The silly season of politics is fully underway. Though it is not our habit to predict political outcomes, we are going on record with our belief that Barack Obama will accept his party's nomination for president of the United States. With the Republican Convention over and gone, the cycle of criticism and promise is moving into its next rabid stage. Both parties rail at problems, promise solutions, but proffer few details. These distractions from our substantial concerns about the national debt, unemployment, and the fiscal cliff provide certain respite but do little to remedy or curtail ongoing negative trends.

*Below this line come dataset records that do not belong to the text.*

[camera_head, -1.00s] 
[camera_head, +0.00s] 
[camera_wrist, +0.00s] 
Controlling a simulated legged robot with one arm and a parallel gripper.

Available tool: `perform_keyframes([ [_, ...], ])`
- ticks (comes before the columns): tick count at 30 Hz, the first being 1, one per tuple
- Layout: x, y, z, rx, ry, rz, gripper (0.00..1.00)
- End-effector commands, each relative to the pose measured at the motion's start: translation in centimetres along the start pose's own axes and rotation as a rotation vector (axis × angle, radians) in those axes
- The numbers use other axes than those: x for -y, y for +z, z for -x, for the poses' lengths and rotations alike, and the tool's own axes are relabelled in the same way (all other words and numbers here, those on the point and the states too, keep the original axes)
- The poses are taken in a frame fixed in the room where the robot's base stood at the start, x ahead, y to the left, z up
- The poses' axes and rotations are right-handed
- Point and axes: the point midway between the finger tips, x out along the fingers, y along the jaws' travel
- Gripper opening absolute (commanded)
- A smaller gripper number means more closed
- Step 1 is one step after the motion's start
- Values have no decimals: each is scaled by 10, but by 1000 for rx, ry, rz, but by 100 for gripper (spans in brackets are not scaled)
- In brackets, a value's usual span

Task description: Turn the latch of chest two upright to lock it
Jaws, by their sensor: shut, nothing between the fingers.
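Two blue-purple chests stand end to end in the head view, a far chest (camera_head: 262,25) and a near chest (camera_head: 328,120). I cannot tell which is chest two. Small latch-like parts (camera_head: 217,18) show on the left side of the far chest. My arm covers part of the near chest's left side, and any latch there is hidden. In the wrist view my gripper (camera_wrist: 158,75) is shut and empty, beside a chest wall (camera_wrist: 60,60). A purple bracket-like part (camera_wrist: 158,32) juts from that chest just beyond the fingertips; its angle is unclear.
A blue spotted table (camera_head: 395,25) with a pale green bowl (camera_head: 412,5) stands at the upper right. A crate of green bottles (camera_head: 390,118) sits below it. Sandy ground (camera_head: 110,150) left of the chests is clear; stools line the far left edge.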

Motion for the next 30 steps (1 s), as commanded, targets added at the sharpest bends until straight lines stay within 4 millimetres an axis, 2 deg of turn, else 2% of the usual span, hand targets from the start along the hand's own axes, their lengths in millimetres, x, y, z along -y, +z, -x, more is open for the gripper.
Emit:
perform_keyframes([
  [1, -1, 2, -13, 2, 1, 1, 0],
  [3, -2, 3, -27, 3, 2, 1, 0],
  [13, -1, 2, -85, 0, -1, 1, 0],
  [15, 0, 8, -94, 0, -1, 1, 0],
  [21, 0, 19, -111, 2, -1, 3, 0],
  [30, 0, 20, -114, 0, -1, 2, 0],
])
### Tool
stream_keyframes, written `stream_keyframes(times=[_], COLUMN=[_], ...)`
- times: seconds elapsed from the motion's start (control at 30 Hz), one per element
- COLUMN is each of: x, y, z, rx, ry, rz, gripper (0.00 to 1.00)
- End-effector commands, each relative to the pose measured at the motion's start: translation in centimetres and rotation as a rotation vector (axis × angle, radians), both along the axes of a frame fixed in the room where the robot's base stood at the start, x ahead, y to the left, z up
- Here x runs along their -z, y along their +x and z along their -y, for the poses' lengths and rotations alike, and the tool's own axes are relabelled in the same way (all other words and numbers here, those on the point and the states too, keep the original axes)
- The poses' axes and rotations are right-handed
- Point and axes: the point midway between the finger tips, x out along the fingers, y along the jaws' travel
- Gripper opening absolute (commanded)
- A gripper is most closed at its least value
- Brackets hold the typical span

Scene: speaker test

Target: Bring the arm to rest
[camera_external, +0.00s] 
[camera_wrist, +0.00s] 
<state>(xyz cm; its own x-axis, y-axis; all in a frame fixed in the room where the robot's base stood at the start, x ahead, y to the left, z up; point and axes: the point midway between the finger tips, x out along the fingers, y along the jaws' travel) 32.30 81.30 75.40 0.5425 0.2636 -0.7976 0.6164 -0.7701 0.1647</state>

Among the many things from which markets have been blissfully distracted are Europe and its economic woes. European Central Bank President Mario Draghi has proposed a new bond-buying program that appears limitless. The plan is said to focus on maturities less than three years and to establish no limit on the amount of purchases. The intention is to keep borrowing costs low for European governments. This plan looks like the mother of all blank checks. Draghi has suggested that this level of control across member nations and their different bond markets is necessary to preserve the Euro. However, to maintain a neutral effect on the money supply (and mollify the plan's detractors), the plan calls for the simultaneous withdrawal of money from the economy as the ECB purchases bonds in a process called "sterilization."
Without delving deeper into the weedy details of terms and conditions for participation in this European plan, suffice it to say that several EU member countries are no closer to solving their individual and collective economic crises than they were a year ago. In fact, Europe's 'distract and defer' strategy has allowed many of these fiscal sores to fester and grow.
Europe's economic woes have serious consequences for the U.S. At a minimum, a diminished trading partner as we approach reduced government spending creates a formidable headwind to economic growth. At worst, the dissolution of the European monetary union could cause calamitous financial problems, the likes of which we saw following the failure of Lehman Brothers.
All good drama requires the audience to suspend disbelief and go along with fiction. So doing is often the only path to the happy ending. As the fall progresses we continue to look for companies that offer superior balance sheets, defensive businesses, and reasonable dividends. When playing musical chairs, it is unreasonable to be surprised when the music stops.